What this task involves –
Within the entries below, find the portion that opens with the line containing "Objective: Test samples" and closes with the line containing "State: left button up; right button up". Retype that portion exactly and only.

(Rows about robot tasks)

** BEGIN **

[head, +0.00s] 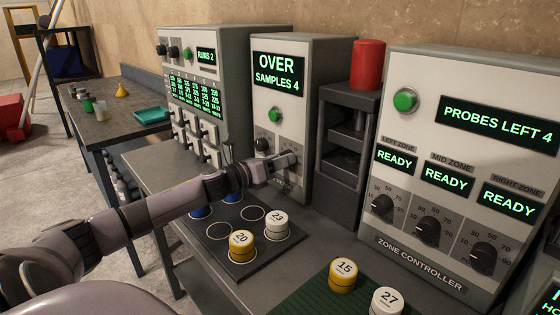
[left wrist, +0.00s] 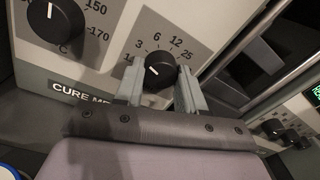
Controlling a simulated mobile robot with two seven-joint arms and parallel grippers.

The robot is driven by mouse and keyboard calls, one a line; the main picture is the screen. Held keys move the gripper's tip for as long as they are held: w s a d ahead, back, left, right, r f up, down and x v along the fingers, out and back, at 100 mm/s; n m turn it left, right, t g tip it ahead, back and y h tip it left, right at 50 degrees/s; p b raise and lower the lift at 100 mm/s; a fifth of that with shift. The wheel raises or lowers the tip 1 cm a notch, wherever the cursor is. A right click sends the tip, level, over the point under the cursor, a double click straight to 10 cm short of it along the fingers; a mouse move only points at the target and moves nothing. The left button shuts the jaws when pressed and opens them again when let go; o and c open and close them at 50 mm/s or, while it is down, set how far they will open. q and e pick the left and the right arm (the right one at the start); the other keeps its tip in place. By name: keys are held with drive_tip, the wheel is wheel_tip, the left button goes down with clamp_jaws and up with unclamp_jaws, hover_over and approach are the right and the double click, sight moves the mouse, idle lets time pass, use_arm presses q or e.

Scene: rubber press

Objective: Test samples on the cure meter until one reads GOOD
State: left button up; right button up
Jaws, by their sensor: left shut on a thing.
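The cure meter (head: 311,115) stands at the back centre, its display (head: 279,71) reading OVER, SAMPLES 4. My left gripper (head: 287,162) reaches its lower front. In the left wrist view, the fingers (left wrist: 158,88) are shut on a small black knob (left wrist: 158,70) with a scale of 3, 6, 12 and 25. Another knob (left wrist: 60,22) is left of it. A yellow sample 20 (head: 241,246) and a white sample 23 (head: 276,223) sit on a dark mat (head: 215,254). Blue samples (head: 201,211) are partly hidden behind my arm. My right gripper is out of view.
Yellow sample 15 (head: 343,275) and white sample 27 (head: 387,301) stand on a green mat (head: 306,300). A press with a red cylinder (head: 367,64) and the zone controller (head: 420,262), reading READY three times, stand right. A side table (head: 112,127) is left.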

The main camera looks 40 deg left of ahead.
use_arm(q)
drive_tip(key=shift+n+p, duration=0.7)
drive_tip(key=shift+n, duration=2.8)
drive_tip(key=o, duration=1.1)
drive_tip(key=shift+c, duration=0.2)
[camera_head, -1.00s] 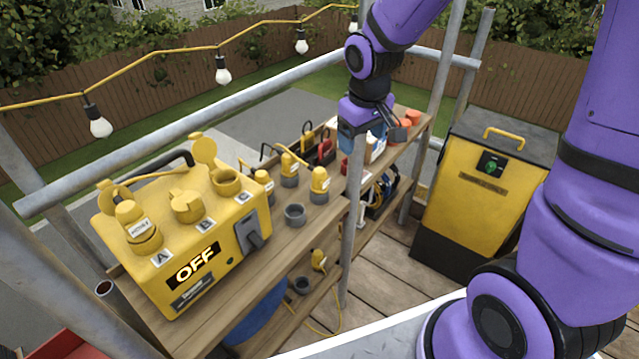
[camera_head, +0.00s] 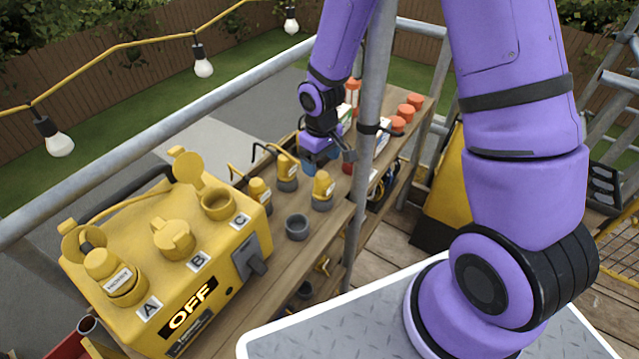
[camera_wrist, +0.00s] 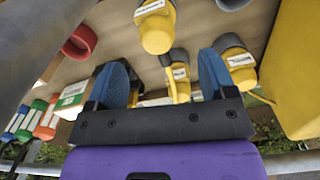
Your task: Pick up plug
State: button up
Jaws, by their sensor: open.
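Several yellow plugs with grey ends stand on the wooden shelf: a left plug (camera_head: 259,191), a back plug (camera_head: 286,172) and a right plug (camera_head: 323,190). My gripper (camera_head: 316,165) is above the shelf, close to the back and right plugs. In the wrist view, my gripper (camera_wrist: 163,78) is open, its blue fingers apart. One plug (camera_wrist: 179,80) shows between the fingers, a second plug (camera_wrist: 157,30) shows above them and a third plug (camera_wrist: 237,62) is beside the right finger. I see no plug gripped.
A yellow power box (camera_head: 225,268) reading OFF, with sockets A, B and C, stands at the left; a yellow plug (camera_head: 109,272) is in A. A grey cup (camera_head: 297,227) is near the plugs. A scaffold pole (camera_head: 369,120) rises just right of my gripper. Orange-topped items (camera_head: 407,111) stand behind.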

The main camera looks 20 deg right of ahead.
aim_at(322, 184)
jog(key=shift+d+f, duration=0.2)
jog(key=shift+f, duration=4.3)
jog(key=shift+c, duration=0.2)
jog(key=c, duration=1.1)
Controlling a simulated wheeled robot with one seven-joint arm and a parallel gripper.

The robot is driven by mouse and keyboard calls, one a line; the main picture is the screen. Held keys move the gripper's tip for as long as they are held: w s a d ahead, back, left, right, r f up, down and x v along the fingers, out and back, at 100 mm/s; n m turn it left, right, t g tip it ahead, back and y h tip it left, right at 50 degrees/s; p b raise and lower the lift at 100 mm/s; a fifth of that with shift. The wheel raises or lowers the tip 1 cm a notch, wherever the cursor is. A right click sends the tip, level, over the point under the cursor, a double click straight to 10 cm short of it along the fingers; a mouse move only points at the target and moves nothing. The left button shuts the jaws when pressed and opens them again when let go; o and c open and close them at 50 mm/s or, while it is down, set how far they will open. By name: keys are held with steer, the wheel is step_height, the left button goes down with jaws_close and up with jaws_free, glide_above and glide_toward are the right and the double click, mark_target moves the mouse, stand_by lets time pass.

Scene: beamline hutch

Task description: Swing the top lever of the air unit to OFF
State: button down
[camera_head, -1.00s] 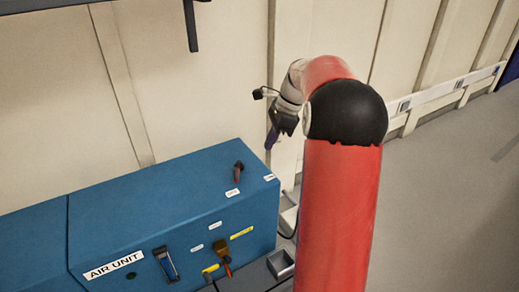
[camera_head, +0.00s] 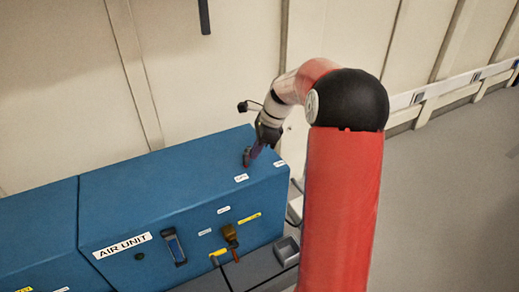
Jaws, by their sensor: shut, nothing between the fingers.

** END **

Answer for the task –
Objective: Test samples on the cure meter until one reads GOOD
State: left button up; right button up

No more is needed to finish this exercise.